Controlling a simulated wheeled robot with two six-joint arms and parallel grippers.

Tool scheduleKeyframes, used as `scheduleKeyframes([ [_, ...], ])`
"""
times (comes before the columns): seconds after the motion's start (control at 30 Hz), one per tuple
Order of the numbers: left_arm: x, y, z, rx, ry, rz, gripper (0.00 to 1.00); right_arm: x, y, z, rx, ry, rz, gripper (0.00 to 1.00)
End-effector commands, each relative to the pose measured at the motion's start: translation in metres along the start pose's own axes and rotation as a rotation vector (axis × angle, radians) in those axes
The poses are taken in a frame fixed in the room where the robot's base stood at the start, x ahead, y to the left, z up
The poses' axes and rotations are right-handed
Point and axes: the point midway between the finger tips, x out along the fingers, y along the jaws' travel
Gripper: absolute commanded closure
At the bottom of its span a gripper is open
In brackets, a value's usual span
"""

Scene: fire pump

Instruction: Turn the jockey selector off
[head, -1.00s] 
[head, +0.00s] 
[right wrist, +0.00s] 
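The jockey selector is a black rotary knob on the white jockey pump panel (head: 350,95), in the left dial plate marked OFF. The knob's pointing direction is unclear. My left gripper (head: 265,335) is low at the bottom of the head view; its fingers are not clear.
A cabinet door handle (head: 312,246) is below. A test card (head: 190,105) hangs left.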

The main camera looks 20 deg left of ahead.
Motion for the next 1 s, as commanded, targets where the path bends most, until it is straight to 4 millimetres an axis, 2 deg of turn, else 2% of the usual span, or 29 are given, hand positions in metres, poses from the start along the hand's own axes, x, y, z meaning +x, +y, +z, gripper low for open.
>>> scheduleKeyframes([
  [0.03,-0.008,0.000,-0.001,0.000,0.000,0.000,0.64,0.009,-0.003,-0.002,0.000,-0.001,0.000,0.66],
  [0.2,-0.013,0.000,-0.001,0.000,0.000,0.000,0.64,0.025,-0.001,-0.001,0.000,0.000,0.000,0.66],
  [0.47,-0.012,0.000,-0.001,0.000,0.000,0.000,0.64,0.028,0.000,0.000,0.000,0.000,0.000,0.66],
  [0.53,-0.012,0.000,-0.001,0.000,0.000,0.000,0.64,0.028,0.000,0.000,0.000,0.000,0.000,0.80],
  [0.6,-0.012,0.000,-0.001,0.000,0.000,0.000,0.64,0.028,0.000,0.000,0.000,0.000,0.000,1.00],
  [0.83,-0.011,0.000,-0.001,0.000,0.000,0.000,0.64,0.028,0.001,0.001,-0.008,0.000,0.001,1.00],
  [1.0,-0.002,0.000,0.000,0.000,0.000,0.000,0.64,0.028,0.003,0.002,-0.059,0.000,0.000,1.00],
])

========================

[TASK GOAL] What is wanted is an exact copy of the lines from the line containing "The poses' axes" to the line containing "The main camera looks 20 deg left of ahead.", both lines included, and of no other line.

[REPLY]
The poses' axes and rotations are right-handed
Point and axes: the point midway between the finger tips, x out along the fingers, y along the jaws' travel
Gripper: absolute commanded closure
At the bottom of its span a gripper is open
In brackets, a value's usual span
"""

Scene: fire pump

Instruction: Turn the jockey selector off
[head, -1.00s] 
[head, +0.00s] 
[right wrist, +0.00s] 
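The jockey selector is a black rotary knob on the white jockey pump panel (head: 350,95), in the left dial plate marked OFF. The knob's pointing direction is unclear. My left gripper (head: 265,335) is low at the bottom of the head view; its fingers are not clear.
A cabinet door handle (head: 312,246) is below. A test card (head: 190,105) hangs left.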

The main camera looks 20 deg left of ahead.

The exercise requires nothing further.